If I somehow find myself in a major chain, I’ll generally order some ridiculous cocktail just for the over-the-top factor and as a consolation prize for not going to the place I wanted to go.
It’s very rare for me to go to a chain restaurant, and I’m not a huge drinker generally anyway. I generally don’t drink cocktails with food when I drink them at all - I’d rather drink wine with food, so if they have a wine that I don’t find repulsive, I’d probably drink that with dinner. If I drink something as a standalone before or after dinner, it might be a cocktail if there were something on the menu that caught my fancy, but I honestly can’t remember the last time I went to a chain restaurant that served alcohol.
If I hit a chain at all, it’s more likely to be something like Chipotle for a quick burrito if I happen to be hungry and somewhere where there are no independent restaurants that serve what I’m looking for. And that means it’s likely to be lunchtime, and a) I have to go back to work, so I’m not having any alcohol; or b) I’m in the middle of driving somewhere, so I’m not hanging out with a drink anyway.
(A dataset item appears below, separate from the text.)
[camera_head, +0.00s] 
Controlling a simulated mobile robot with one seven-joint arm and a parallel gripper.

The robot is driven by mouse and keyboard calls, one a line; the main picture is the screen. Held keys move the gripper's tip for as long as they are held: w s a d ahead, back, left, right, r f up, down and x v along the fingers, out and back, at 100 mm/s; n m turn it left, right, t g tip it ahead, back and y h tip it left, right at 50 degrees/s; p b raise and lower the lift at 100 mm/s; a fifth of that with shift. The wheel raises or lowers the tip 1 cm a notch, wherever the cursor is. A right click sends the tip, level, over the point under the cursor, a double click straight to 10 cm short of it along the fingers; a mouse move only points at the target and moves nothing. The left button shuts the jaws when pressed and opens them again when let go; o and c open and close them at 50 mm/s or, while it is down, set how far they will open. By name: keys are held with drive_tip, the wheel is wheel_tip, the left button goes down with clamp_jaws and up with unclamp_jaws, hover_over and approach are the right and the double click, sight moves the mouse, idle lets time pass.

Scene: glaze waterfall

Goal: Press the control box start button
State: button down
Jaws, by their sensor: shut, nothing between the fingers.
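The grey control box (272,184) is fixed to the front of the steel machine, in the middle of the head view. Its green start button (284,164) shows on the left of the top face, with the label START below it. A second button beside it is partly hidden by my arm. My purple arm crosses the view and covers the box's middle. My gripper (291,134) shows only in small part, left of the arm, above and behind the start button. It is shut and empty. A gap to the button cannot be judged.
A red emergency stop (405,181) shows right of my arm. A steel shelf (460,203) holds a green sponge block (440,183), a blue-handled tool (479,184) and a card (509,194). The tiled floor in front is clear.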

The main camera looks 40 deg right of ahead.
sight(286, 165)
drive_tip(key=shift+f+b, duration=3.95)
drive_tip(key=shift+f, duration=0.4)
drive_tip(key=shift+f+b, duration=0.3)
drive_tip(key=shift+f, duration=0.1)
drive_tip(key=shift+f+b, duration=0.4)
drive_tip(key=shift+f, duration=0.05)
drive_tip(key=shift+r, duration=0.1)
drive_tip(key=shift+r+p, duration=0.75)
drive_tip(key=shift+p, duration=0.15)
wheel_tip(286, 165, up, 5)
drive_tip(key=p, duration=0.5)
While I don’t mind some chain restaurants, admittedly Outback is not near the top of that list.
Outback, and to a greater extent Applebees, exist to get drunk on cocktails and eat incredibly mediocre food . Honestly, the presence of alcohol helps make up for it, since to me its hard to make a bad cocktail vs a bad entrée. While I will grudgingly eat at Applebees, all their food tastes like TV dinners. But sometimes the booze makes up for the bad food. Isn’t that the stereotype about British Pubs? Terrible food, but there’s booze there, and a fun atmosphere.
Edited to add: If Denny’s ever added a full bar to their restaurants, they’d make a TON of money. They are already really popular with the bar/club crowd, particularly after 2AM (for obvious reasons). If you could get an Appletini there…hooboy!
This is one of the most bizarre questions I think I’ve ever seen posted here on the SD, and I have been here since the beginning.
There’s a bar. In a restaurant. I don’t like to drink alcohol at lunch, but after 4 p.m. I will have a glass of wine, sometimes a beer…is the question, would I have a cocktail? I don’t usually because I can’t think of a good one without holding everyone up! (The women I lunch with a few times a year put away an awesome number of bloody marys. If I wasn’t a designated driver, I might order one myself).
I haven’t been to a “club” or “dancing” in decades. I have no idea what THAT entails. Plenty of booze, I would think, and grinding? I dunno. I went to discos where I sipped weak screwdrivers or wine coolers, and actually danced.
You only use sand? I suppose if you don’t care about Mother Gaia, that’s an ok substitute, but I make Soda-Lime Glass (with all natural sands I’ve harvested myself or made out of rocks I’ve broken down into sand over time, and lime–completely organic of course* that I’ve mined personally) so my glasses can remade if I want a change of shape or if they break.
I suppose there’s nothing…wrong…with your way, but it just seems so…odd…that one wouldn’t use the right materials to make glass. You don’t actually buy your sand, do you? Because that’s crazy-talk.
Organic, not in the bourgeois, dead-white-male “science” sense of being “carbon based” but in the “holistic” sense. Only holistic organic calcium hydroxide for my home-made goblets to drink my homemade wine and spirits from.*
**You…do grow your own crops, don’t you? I mean, you’re not buying supermarket rice for your homemade saki, right?
Years ago I had a margarita at Red Robin while dining there. It tasted like it had been made with rubbing alcohol, so I sent it back. The next one tasted exactly the
same. Still makes me shiver thinking about it.
On the other hand I used to frequent happy hour at a CoCo’s restaurant between work and the house. They had a dance club attached, next door. Coupla half price sunrises and all the tacos and enchiladas I could eat. Sunrises were decent, and dinner was free.
It only makes sense for the restaurant since the markup on alcohol is WAY higher than the markup for food. Also a bar takes up less floorspace.
Besides this is just the way things are turning. The days of “Cheers” style drinking only bars is on the way out. For a business to survive they need to serve food all day and then drinks all night. They can still do all the traditional “bar” stuff like host Superbowl or New Years Eve parties or dancing where they clear out the tables and setup a big party and dance floor but they also get ordinary restaurant business including families. Applebees is big on this. And yes often they still get guys who just want to go sit at the bar, talk, and drink.
One steak restaurant owner told me he makes WAY more money off of beer than he does steaks so often the steaks are a lower price to get people to come in and buy beer.
It also serves as a counter balance. If the bar business goes bad, then maybe the restaurant side will make money to offset this or vise versa.